Closed bodkan closed 1 year ago

bodkan commented 1 year ago

I've been playing with spatial models in other corners of the world than just Eurasia, also exploring different area-specific coordinate reference systems. Discovered weird bugs with plotting code which probably indicate something is off with the internal sf-based code which handles transformations of spatial geometric objects.

Consider zooming in on South America here using slendr's world function:

> map <- world(xrange = c(-90, -20), yrange = c(-58, 15))

OGR data source with driver: ESRI Shapefile 
Source: "/private/var/folders/d_/hblb15pd3b94rg0v35920wd80000gn/T/RtmpLmReLu/naturalearth", layer: "ne_110m_land"
with 127 features
It has 3 fields

Warning message:
No explicit coordinate reference system (CRS) was specified.
A default geographic CRS (EPSG:4326) will be used but please make
sure this is appropriate for your geographic region of interest.

We don't specify a coordinate reference system, and get a warning as expected, but otherwise there's no problem, and we can plot the map with slendr as such:

plot_map(map)
image

However, when a customized projection system is specified, the plotted map is weird:

map <- world(xrange = c(-90, -20), yrange = c(-58, 15), crs = "EPSG:31970")
plot_map(map)
image

What's the grey bar on the right? Is that part of the map object? Plotting artifact?

Now, I picked the CRS EPSG:31970 simply googling "best CRS for South America", so I'm not claiming this is the best CRS projection available... but the map is clearly off.
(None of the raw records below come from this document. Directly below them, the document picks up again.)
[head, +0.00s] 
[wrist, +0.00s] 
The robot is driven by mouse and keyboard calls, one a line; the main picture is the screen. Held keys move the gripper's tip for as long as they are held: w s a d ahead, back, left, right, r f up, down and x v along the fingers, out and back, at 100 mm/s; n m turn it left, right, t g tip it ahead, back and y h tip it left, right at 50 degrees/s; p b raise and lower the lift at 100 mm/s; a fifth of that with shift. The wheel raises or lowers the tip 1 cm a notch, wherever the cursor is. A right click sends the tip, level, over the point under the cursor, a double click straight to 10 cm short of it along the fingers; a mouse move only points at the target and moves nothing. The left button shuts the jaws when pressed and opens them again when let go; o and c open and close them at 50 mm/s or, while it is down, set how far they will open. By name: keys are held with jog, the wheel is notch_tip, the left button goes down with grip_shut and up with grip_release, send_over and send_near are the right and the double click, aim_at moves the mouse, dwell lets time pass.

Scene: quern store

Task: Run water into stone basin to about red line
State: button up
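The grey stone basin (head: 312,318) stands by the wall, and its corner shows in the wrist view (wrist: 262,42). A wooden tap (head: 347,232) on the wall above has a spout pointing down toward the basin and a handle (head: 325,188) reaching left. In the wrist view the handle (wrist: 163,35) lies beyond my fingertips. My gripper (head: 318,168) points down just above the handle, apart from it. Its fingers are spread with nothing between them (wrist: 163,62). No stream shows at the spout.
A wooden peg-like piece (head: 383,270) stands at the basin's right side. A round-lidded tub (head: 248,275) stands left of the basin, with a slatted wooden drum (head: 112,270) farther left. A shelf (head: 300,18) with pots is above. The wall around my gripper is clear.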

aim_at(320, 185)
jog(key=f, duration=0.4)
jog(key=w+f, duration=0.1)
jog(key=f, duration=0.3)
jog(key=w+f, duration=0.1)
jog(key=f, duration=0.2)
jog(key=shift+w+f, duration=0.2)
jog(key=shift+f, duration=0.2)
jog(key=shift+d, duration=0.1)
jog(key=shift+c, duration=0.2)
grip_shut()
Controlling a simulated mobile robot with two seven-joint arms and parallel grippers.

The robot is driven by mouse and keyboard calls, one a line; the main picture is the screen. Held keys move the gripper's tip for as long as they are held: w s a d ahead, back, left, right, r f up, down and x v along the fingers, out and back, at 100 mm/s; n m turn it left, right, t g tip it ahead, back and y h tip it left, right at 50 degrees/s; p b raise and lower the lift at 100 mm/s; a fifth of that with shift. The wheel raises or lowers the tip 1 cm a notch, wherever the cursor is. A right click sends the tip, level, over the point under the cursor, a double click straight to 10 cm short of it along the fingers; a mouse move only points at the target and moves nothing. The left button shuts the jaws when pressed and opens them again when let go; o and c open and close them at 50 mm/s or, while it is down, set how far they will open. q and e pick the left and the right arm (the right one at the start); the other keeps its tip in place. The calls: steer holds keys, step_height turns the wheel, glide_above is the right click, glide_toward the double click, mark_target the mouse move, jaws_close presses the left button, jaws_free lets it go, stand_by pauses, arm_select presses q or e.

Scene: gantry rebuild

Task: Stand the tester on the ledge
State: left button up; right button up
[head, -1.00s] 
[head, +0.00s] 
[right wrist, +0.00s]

Serveral things could be wrong here:

  1. slendr's internal sf-based cropping/zooming/transformation
  2. building and zooming of the map works, but it's the slendr's plotting that's broken
  3. ?
bodkan commented 1 year ago

Well, hello. When I plot the map using the raw, base-R plot function and not the fancy slendr plot_map, it clearly shows that the rectangle on the plot above is actually part of the map object. An artificial rectangle which is not supposed to be there. Continuing with the map object from the previous code chunk based on the current slendr version on GitHub:

> map
slendr 'map' object 
------------------- 
map: internal coordinate reference system EPSG 31970 
spatial limits (in degrees longitude and latitude):
  - vertical -90 ... -20
  - horizontal -58 ... 15
> plot(map$geometry)
image
> map$geometry
Geometry set for 15 features 
Geometry type: GEOMETRY
Dimension:     XY
Bounding box:  xmin: 177349 ymin: -8467902 xmax: 9552377 ymax: 3849131
Projected CRS: SIRGAS 2000 / UTM zone 16N
First 5 geometries:
POLYGON ((192654.8 -8070667, 177349 -8068185, 1...
POLYGON ((1154872 -8024927, 1135576 -8064889, 1...
POLYGON ((207147.9 -8192244, 245393 -8171161, 2...
POLYGON ((1822678 -6230112, 1902324 -6285202, 1...
POLYGON ((2504480 -6127736, 2468216 -6156441, 2...
> 

The culprit is the 15th geometry in the set of polygons forming the cropped/zoomed South American map:

> map$geometry[15]
Geometry set for 1 feature 
Geometry type: POLYGON
Dimension:     XY
Bounding box:  xmin: 7006138 ymin: -8467902 xmax: 9552377 ymax: 3849131
Projected CRS: SIRGAS 2000 / UTM zone 16N
POLYGON ((7006138 3849131, 9552377 3849131, 955...
> plot(map$geometry[15])                                                                                        
image

It's extremely hard for me to track how this happens in the sf-transformation internals. But it's clear things get broken during the zooming/cropping and not the plotting afterwards.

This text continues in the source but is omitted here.